RACE ACROSS AMERICA NOTEBOOK : Injury Doesn’t Slow Fourney
COLUMBUS, Ga. — Bob Fourney, riding hard despite a sore neck, took a 1 1/2-hour lead Sunday in the Race Across America.
Fourney of Denver, Colo., is riding to overcome 45 minutes in penalties as well as stay ahead of second-place Rob Kish of Port Orange, Fla.
Fourney was 2,590 miles into the race, just past Marvyn, Ala., as of 9 p.m. (PDT). He has 332 miles to go until the finish of the 2,922-mile race in Savannah, Ga.
The winner is expected to finish sometime early Tuesday morning.
Fourney rode most of Sunday with his head down because of a sore neck, but his crew doesn’t expect it to be a problem.
His neck is sore from holding his head erect while riding. The race started at 9 a.m. Aug. 5 at the Irvine Holiday Inn.
“I don’t think it’s anything major,” a crew member said. “It’s not bothering him more than it should in something like this.”
Kish was about three hours back early in the day until late Sunday afternoon when he started to close in.

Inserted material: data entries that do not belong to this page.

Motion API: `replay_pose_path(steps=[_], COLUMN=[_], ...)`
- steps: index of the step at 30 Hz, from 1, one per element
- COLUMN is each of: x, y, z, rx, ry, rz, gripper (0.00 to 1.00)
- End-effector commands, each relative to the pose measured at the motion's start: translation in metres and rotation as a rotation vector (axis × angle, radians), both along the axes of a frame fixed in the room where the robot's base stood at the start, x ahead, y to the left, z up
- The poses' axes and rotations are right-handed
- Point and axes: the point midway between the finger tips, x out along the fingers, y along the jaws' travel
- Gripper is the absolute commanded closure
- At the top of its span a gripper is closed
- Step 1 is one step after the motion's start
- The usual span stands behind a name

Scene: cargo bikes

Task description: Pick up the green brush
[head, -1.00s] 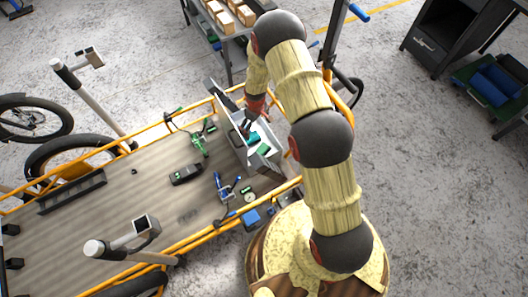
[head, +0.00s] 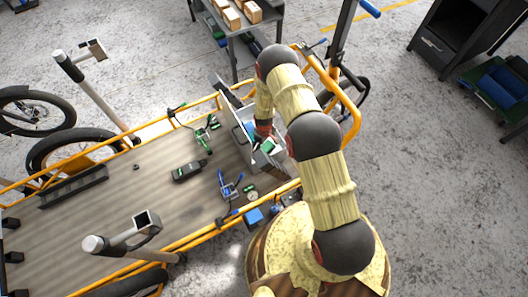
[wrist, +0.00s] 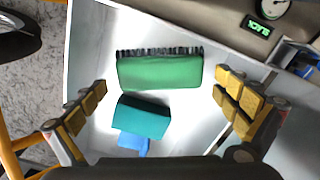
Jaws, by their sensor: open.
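The green brush (wrist: 160,71) lies in a white-grey open box (wrist: 88,50), its dark bristles along the far edge in the wrist view. My gripper (wrist: 163,98) is open, with yellow-padded fingers to the left and right of the brush and nearer the camera. In the head view my gripper (head: 264,140) is down at the box (head: 243,148), and a bit of the brush (head: 268,146) shows beside it. A teal block (wrist: 141,117) with a blue part (wrist: 133,142) lies next to the brush, between the fingers.
The box stands at the right end of the cargo bike's wooden bed (head: 130,205), inside orange rails. A green clamp (head: 205,135), a black device (head: 188,170) and a blue tool (head: 230,185) lie left of it. A digital gauge (wrist: 264,28) shows beyond the box.

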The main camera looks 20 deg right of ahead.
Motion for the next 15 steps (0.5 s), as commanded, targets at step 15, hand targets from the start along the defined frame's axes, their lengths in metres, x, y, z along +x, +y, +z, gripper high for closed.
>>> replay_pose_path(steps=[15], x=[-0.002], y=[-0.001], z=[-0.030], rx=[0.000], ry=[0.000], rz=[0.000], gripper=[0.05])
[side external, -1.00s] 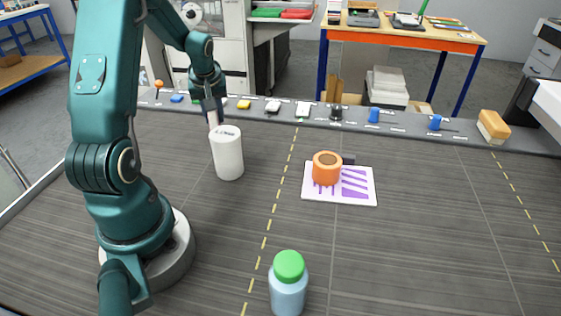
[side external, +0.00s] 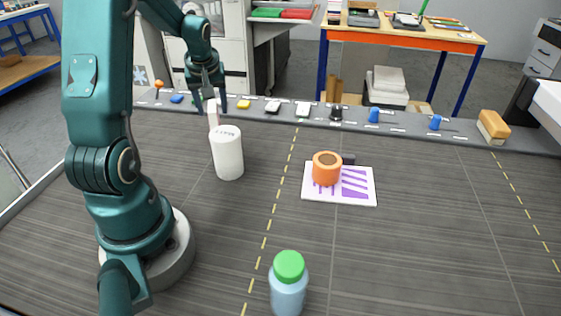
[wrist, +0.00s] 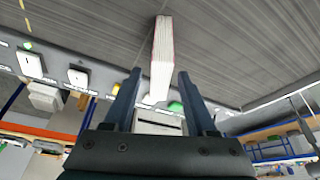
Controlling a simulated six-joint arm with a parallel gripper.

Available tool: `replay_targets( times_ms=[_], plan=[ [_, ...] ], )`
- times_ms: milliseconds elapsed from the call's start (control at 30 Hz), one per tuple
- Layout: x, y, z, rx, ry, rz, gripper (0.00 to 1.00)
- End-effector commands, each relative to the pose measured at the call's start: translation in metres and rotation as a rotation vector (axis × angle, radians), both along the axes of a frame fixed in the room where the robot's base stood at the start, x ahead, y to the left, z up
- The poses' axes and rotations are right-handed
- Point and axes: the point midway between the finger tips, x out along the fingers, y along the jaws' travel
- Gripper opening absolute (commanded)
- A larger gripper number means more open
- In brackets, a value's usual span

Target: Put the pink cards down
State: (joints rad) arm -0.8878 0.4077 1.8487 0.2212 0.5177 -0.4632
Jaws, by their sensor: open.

Rich Fedrigon of Chicago passed Al Muldoon of St. Joseph, Mich., Sunday to move into third place. Fedrigon is 248 miles behind Fourney and Muldoon is 40 miles behind Fedrigon.
Darrell Bowles of Tempe, Ariz., has moved into fifth for the first time in the race, but is close to 400 miles behind Fourney.
Jim Penseyres of San Juan Capistrano is in 13th place, 550 miles in back of Fourney.
Nancy Raposo of Newport, R.I., holds a commanding lead in the women’s division. She was in Filmore, La., 2,045 into the race. Cheryl Marek of Seattle is second, 193 miles back. Michelle Grainger of Portland, the only other woman remaining, is 275 miles off the lead.
Three women, six men and a tandem team have dropped out of the race.
Roger Charleville of Cincinnati and Bob Breedlove of Des Moines, Iowa, were in Edwards, Miss., 2,235 miles into the race as of 9 p.m. The pair started last Monday, instead of Sunday like the others because they are expected to cover the course faster.